Basically, it looks like emos are full of anger and angst and other
self-involved emotions. I have to say that I do not think too highly of
people being “in” to these things, but it is a free country. I am a
fairly happy-go-lucky kind of guy, not to mention a good Stoic Mainer,
so I have always seen public displays of emotion as kind of awkward. To
embrace fairly negative emotions as a life-style seems odd and strange
to me, and too self-involved.
I also learned that emo has evolved into “screamo” where bands mumble
lyrics and then scream. Again, free country, but I don’t see the point.
Of course, I don’t see the point of MUCH music that is out there, but I
am picky about music.
Anyway, this brought me to the conclusion that if I am going to do
improv with high school students, I may need to make a better effort at
maintaining some form of (current) cultural literacy.

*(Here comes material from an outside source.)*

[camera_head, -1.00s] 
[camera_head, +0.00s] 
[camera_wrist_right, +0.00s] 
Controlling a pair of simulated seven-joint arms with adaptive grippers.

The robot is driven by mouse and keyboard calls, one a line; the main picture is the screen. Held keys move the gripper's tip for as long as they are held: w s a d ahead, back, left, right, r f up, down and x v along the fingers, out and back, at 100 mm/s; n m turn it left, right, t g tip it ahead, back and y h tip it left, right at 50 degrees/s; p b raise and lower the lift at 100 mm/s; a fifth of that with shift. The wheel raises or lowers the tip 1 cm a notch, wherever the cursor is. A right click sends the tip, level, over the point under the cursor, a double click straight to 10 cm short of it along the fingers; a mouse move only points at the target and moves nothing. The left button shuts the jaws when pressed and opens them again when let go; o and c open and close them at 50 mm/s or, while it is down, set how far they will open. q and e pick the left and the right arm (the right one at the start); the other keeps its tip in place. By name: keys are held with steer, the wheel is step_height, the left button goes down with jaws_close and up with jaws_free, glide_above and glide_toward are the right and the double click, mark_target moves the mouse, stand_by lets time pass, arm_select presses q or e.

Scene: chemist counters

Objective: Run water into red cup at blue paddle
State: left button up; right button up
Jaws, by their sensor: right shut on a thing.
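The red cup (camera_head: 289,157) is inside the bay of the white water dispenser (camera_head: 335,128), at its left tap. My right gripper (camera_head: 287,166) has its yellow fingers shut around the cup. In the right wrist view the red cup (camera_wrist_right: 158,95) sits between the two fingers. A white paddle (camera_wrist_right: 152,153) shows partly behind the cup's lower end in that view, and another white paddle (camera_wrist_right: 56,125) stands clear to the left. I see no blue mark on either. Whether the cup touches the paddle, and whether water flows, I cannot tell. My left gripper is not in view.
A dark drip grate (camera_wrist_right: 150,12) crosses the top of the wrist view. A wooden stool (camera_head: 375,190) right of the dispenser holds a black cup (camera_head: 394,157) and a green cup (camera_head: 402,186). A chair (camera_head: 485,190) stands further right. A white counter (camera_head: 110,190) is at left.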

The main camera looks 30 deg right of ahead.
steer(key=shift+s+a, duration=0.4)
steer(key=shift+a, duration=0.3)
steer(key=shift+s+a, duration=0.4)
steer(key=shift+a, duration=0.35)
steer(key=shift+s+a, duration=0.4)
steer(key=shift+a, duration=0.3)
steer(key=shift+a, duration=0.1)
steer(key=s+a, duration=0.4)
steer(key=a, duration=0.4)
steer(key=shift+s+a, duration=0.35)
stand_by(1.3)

all righty then. thanks for the posts. yay!! emo–i had not really heard of the term till i got out here, though once i took notice of it, i realized i had heard it before. i am with you–emo types don’t impress me much, mainly b/c of the self-involved nature of it. i am a little tired of people who see only themselves all the time. i read something somewhere–in BLUE LIKE JAZZ–where the author said his selfishness was like a 24-hr radio station: “WDNK: All Don. All the Time.” Living alone, i think i fall into this as well, though i try not to be that way at school. my biggest challenge is figuring out how to balance the need to write (pull back from the world, close the door, and get down to business) vs. ministry at school (fling wide the door, make myself available on many levels, etc.). not an easy balance for me. ok. good talking to you this week. i miss you guys. am glad you get your theater tics. i was surprised people wanted the rug so badly. most distressing to me. but i will live. would be better off waiting anyway. i’ll catch up with you later. –julie
ps–speaking of music, i just ordered some off-the-beaten track stuff. chris witley, david baerwald, and gustavo. the first two are kind of bluesy–got the idea to order them from songs i really liked in movies (witley in THELMA AND LOUISE and baerwald from RUNAWAY JURY, gustavo from INSIDER). i’ll let you know if they are any good.